Modelling Trade Credit and Sales Growth in Industrial Cluster: Implications for Business Strategies in Logistics and Supply Chain Management

2021 
This study focused on the empirical relationship of trade credit and sales growth of different sectorial industrial economy by employing Seemingly Unrelated Regression Model (SUR) for each industry group. It constructed a panel data, over a 10-year time span, for four industrial clusters i.e. textile; Food and Sugar; automobile, trailers and auto-parts; and fuel and energy. The final sample of Textile economic group includes 153 units with 1530 observations; Food and Sugar includes 54 units with 540 observations; automobile, trailers & auto parts comprise 22 possessing units with 220 observations; and Fuel and Energy group having 19 non-financial firms with 190 observations. The outcome of the study shows mix results between trade credit calculated in terms of account receivables and accounts payable, and sales growth. It also shows a mix results between capital structure, financial leverage & profitability, and sales growth among different studied industries. The non-financial firms may increase their sales growth by granting more trade credit to their customers.
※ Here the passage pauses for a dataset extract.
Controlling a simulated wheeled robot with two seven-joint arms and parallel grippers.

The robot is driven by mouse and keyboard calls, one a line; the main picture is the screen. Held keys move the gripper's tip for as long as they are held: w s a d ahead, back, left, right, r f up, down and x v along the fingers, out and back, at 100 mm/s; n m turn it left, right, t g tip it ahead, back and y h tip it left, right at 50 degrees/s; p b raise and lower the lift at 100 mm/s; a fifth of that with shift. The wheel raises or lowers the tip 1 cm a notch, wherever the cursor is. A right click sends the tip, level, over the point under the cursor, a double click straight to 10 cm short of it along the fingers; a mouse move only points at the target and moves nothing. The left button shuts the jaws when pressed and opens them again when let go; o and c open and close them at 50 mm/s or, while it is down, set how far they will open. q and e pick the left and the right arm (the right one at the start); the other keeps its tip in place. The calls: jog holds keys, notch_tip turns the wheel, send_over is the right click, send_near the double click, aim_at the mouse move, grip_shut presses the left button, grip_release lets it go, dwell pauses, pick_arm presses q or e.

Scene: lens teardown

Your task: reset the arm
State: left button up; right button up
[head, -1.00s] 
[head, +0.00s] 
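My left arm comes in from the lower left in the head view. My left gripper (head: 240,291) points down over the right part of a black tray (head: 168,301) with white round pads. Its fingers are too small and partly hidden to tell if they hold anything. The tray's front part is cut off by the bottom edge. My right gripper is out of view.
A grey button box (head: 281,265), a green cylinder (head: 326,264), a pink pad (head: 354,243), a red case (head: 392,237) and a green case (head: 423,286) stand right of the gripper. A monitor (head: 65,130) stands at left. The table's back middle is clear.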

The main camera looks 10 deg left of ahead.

Since, the trade credit has a positive impact in studied industrial clusters so it has a major implication for the supply chain and logistics management. The research proves that trade credit is directly proportional to the size of cargo flow required for the supply chain. The logistics component in supply chain for these firms can be better managed through a digitalized system, which would be good for overall effectiveness of strategies and actions at managerial level.